Qnovo claims the new technology can offer up to six hours of additional use time from just a
15-minute charge while, at the same time, preserving the life of the battery.
"Fast charging using current approaches destroys the battery's cycle life and the product lifetime is reduced to an unacceptable level," the firm stated in a white paper entitled 'Introduction to Qnovo fast charging'.
"[Qnovo's technology] provides mobile device manufacturers with the ability to fast charge the battery and achieve a long life cycle and utilise the battery to its fullest capacity, simultaneously, without compromising performance."
Current battery charging technologies involve a process called Constant-Current, Constant Voltage (CCCV), a technique developed more than a century ago for lead-acid batteries.

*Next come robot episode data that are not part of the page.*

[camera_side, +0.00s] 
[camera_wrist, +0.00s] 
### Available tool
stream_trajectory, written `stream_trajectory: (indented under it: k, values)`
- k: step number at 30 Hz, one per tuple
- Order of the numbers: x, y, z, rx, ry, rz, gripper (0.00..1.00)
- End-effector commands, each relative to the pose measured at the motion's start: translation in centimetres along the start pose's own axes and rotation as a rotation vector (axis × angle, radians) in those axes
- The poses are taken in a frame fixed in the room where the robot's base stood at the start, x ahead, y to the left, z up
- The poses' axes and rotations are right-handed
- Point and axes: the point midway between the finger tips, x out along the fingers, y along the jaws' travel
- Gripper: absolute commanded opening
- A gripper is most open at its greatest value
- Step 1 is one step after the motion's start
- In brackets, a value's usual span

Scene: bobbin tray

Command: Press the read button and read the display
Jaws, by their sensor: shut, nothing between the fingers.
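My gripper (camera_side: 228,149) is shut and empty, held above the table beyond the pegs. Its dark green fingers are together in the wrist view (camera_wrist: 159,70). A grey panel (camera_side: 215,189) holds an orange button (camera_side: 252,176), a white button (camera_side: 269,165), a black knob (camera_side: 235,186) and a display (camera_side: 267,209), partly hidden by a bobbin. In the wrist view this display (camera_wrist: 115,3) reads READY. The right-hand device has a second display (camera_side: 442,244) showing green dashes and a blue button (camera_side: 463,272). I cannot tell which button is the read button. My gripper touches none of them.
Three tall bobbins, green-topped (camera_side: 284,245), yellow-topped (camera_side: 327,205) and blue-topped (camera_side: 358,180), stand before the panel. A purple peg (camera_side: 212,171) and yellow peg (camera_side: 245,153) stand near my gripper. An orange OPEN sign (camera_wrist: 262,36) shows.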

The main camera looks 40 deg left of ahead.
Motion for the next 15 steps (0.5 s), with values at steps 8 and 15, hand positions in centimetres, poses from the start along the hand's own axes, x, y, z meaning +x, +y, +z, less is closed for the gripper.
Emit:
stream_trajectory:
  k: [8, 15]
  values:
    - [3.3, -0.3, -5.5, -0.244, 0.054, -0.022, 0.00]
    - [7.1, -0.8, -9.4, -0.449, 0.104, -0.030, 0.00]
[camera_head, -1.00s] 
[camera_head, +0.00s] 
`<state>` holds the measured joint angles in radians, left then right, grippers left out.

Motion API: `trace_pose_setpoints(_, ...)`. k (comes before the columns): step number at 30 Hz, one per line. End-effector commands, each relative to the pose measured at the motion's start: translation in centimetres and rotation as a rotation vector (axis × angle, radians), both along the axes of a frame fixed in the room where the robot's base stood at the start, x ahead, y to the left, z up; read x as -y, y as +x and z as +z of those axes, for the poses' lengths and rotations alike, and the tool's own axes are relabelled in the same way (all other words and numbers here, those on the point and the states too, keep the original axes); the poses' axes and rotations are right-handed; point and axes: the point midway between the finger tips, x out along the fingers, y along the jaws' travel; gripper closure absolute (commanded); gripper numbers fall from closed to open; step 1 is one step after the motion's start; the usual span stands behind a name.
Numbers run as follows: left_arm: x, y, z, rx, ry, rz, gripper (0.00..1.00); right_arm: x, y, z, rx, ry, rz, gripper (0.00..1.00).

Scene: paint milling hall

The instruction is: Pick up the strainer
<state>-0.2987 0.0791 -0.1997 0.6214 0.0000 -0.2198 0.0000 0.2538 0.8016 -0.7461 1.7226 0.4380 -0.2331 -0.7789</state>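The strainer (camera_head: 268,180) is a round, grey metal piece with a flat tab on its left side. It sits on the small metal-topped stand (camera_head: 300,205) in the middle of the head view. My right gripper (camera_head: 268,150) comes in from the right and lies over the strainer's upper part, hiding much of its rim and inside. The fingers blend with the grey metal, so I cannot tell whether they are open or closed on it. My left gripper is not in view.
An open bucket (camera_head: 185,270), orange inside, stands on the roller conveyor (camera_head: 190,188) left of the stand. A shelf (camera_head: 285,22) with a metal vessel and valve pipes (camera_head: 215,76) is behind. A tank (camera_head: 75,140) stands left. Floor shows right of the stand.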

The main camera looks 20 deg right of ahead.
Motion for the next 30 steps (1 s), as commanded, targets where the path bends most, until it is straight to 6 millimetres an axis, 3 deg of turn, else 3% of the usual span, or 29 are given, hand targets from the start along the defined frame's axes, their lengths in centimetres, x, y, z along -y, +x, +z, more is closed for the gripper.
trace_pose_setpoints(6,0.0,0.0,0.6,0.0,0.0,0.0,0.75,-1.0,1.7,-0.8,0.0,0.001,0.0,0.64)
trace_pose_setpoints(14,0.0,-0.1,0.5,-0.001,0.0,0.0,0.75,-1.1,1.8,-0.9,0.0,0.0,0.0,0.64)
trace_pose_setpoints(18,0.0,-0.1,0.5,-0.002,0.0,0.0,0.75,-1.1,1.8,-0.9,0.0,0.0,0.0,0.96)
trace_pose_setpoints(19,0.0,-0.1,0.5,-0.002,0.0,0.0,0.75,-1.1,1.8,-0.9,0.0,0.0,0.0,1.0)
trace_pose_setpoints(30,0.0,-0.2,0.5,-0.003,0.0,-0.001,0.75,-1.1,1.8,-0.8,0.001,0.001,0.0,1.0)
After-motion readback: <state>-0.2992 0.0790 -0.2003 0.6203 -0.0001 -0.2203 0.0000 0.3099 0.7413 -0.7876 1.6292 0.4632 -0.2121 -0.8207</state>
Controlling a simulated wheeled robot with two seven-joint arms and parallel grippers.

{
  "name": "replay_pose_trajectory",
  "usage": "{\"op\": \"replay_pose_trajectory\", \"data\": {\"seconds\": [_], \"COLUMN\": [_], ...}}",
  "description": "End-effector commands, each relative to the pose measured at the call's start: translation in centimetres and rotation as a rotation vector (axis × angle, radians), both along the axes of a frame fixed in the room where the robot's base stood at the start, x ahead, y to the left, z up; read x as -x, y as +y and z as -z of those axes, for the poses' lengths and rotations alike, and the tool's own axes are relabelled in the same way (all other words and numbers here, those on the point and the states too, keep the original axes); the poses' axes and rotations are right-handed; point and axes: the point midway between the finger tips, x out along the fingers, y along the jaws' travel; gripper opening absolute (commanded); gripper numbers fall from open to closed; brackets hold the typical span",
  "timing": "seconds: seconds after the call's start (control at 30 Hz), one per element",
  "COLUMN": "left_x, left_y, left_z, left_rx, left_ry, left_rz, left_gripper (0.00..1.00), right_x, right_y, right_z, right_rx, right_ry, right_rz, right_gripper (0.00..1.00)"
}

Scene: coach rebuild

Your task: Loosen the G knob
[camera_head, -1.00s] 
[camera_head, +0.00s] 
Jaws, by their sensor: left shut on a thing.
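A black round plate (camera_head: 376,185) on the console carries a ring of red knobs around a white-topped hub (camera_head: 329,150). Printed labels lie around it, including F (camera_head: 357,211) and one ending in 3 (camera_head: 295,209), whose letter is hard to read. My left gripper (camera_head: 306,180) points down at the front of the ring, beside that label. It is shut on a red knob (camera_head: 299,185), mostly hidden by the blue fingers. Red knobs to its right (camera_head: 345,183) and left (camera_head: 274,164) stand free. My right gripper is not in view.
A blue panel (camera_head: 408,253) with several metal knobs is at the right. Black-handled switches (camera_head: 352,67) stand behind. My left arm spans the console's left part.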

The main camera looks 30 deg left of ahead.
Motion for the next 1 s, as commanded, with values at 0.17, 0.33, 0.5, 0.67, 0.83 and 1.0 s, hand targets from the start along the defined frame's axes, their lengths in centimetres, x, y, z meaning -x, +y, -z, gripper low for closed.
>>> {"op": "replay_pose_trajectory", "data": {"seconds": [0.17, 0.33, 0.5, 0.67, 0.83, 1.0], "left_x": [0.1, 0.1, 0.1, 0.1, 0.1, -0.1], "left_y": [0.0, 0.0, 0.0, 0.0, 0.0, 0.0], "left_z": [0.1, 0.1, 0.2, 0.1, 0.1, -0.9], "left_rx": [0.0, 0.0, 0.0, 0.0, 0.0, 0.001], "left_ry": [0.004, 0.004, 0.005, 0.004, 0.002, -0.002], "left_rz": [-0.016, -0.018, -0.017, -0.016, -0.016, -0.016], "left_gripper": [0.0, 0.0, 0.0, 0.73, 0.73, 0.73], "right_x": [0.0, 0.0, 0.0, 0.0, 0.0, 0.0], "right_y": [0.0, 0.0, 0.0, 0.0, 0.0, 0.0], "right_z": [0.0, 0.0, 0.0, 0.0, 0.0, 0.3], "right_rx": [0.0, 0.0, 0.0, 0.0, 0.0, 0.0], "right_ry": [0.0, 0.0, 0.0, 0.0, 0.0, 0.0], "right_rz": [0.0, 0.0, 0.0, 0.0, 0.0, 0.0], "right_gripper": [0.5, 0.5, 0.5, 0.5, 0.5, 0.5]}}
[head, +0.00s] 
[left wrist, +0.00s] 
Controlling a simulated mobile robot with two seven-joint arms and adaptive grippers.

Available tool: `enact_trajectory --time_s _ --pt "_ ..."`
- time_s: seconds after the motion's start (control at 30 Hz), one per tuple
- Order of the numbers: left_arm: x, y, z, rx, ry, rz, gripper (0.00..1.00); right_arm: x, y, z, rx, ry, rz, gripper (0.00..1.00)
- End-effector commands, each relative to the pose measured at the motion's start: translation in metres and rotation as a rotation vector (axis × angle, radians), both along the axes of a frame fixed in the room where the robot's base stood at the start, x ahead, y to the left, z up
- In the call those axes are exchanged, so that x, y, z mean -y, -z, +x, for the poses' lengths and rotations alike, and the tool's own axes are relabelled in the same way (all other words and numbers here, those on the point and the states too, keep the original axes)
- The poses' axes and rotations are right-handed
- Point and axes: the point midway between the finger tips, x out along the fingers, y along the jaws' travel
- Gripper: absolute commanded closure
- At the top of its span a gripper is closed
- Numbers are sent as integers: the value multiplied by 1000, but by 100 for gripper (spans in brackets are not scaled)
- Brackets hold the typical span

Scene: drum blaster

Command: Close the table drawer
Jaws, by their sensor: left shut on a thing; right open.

With this method, batteries are charged at a constant electrical current until they reach a maximum voltage.
Qnovo's software is able to improve upon this technique by monitoring the battery health and adjusting the speed of charging accordingly, a process that it performs hundreds of times every second.
This allows smartphone batteries to be charged in a third of the time that it takes with standard phone chargers.
This method of charging can be achieved either by embedding a chip, called the QN200, or installing software directly to the device.
Nadim Maluf, CEO of Qnovo, believes the fast-charging technology could be commercially available by 2015.
Several smartphone manufacturers are interested in implementing the technology, according to Maluf, either as the whole package or just the software portion.
"If you have the ability of charging your mobile device fast," he said, "the anxiety you have about how long it lasts goes away."